Le ministère des Finances refuse de voir dans le tourisme et l’activité de l’agence de voyages une véritable prestation de services, préférant les qualifier de “loisirs”.
Le touriste étranger est quasiment inexistant en Algérie au moment où les Algériens sont de plus en plus nombreux à voyager et à opter pour des destinations étrangères pour des moments d’évasion. Mais d’où se procurent-ils la devise pour payer leur séjour et assurer les dépenses nécessaires pour leurs vacances ou même pour effectuer de simples voyages d’affaires ou de travail ? La réponse est toute simple : le square Port-Saïd et autres points de changes clandestins (pourtant connus de tous) sont là pour alimenter, au vu et au su de tous, les besoins aussi bien des citoyens que ceux des agences de voyages.

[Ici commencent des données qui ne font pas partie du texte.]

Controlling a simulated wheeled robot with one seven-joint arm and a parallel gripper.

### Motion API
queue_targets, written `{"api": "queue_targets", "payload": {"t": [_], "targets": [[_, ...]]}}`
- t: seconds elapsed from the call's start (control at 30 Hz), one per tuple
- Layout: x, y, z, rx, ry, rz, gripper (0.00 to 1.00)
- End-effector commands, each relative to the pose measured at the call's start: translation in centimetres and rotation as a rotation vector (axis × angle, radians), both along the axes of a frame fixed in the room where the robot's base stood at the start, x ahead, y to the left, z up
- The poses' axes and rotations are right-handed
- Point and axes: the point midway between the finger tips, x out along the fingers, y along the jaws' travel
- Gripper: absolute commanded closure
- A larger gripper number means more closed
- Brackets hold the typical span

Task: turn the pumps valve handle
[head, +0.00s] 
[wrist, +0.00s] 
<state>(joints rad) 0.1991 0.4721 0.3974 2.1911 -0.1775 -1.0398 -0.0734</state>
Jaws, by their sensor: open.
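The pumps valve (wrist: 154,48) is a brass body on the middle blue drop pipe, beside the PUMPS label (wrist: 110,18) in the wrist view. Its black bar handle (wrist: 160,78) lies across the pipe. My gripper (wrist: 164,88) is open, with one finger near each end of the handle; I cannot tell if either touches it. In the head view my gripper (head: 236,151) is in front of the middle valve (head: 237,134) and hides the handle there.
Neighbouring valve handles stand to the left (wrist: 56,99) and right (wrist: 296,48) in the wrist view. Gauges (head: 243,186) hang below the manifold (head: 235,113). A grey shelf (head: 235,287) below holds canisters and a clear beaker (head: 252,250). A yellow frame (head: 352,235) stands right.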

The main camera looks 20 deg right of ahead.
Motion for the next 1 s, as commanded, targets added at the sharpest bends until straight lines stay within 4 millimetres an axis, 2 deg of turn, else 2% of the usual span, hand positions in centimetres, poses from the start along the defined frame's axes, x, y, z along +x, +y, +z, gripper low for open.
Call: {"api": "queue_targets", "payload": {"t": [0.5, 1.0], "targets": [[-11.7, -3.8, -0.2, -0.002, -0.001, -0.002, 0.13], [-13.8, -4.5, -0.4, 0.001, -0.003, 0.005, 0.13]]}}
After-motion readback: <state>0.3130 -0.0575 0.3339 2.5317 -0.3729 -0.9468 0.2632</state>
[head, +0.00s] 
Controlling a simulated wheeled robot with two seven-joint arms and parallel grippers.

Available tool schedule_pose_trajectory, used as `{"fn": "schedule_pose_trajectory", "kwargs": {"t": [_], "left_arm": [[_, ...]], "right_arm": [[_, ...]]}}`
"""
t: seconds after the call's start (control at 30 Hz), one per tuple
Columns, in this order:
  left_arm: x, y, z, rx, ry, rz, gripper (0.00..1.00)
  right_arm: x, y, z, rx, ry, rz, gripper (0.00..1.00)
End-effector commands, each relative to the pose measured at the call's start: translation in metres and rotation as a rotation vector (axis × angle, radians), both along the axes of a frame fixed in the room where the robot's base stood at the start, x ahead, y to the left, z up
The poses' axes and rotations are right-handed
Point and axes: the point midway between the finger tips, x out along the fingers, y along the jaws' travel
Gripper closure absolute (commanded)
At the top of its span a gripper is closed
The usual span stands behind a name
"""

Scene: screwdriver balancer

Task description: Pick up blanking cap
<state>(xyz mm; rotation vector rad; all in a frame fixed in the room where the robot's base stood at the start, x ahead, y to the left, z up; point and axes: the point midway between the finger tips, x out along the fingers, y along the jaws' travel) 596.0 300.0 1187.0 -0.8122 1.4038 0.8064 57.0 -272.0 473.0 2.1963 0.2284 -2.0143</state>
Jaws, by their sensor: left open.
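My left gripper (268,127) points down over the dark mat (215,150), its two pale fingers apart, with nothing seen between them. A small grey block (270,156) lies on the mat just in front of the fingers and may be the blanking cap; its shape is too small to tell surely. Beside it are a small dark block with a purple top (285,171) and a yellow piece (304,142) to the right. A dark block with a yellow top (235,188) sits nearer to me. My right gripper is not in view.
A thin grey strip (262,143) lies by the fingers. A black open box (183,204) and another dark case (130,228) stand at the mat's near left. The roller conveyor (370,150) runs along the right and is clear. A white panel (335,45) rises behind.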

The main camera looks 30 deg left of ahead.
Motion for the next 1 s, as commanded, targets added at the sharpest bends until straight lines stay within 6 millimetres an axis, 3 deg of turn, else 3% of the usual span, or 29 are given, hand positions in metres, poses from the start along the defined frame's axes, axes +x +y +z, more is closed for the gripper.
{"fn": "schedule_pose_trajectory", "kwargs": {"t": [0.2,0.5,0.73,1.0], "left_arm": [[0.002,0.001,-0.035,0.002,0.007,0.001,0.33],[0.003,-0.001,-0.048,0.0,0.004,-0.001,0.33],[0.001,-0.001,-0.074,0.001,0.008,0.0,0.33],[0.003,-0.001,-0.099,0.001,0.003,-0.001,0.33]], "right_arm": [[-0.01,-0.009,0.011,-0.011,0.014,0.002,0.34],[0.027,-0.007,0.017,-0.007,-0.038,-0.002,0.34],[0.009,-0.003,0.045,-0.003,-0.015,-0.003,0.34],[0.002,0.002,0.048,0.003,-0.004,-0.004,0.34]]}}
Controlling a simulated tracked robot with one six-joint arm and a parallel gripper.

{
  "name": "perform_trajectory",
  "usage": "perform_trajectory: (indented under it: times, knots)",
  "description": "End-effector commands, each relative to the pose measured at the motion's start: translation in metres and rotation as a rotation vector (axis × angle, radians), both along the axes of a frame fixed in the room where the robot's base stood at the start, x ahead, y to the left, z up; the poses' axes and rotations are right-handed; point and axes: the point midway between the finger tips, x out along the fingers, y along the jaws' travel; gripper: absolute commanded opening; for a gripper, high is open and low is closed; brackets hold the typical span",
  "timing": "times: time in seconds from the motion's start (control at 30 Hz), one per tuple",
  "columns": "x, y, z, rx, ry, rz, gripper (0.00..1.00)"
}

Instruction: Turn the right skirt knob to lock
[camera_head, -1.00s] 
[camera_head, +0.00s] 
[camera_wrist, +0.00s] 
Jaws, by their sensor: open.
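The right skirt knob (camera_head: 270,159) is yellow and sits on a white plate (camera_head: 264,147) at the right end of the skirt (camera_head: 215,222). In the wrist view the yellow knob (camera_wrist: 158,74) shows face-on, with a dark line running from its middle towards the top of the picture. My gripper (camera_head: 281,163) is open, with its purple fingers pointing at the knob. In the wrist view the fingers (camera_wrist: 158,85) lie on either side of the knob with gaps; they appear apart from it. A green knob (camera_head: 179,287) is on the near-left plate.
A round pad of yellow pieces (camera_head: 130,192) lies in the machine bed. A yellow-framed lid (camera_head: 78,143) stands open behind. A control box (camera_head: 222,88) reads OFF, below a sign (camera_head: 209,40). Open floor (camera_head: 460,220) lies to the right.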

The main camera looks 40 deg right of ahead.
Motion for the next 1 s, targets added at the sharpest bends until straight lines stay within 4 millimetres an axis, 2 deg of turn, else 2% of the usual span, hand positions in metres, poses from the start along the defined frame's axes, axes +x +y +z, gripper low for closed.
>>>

Si l’on part du principe que le touriste algérien client d’une agence de voyages paye son séjour en dinars, il n’en demeure pas moins que l’agence est contrainte de payer son partenaire à l’étranger en monnaie étrangère et cela est valable pour toutes les destinations y compris pour la omra. Ils sont, pratiquement, 450 000 Algériens à se rendre en Arabie saoudite pour la omra chaque année pour une durée de 15 jours qui coûte au pèlerin de 150 000 DA à 300 000 DA.
Des pèlerins qui ne peuvent voyager qu’à travers des agences qui leur assurent transport, hébergement et restauration à travers un partenaire saoudien… qu’il faut payer en monnaie autre que le dinar algérien. Les astuces sont connues et varient entre sortir de l’argent petit à petit à chaque voyage ou se servir des pèlerins eux-mêmes. Ce qui a amené la brigade économique et financière de la Police judiciaire à lancer récemment une enquête à ce propos. Reste à savoir, et c’est la vraie question : pourquoi les agences de voyages agissent-elles de la sorte et prennent-elles des risques qui peuvent ruiner une vie alors que cela devrait être une partie intégrante de leur activité comme cela se fait sous d’autres cieux ? Mystère et boule de gomme !
Les pouvoirs publics, qui parlent depuis des années, sans y arriver d’ailleurs, de la relance du tourisme, ne font rien pour éliminer les obstacles qui bloquent son essor. “Dans tous les pays qui ont réussi dans le tourisme à l’image de la Tunisie, du Maroc, de la Turquie, de l’Égypte, etc., les professionnels du domaine sont un partenaire incontournable des pouvoirs publics. Aucune décision importante concernant le secteur ne peut être prise sans leur aval si ce n’est eux-mêmes qui prennent les décisions pour la simple raison qu’ils sont présents sur le terrain et connaissent parfaitement les rouages et les gens sérieux autant que les escrocs”, explique un opérateur, déplorant qu’“en Algérie, la réalité démontre tout le contraire et présente les professionnels en quantité négligeable et parfois inexistante, à tel point que le tourisme se meurt dans le Sud algérien, et les agences de voyages sont en voie de disparition, des carrières se brisent et des familles se disloquent et des personnes respectables deviennent des bandits sans que personne ne lève le petit doigt”.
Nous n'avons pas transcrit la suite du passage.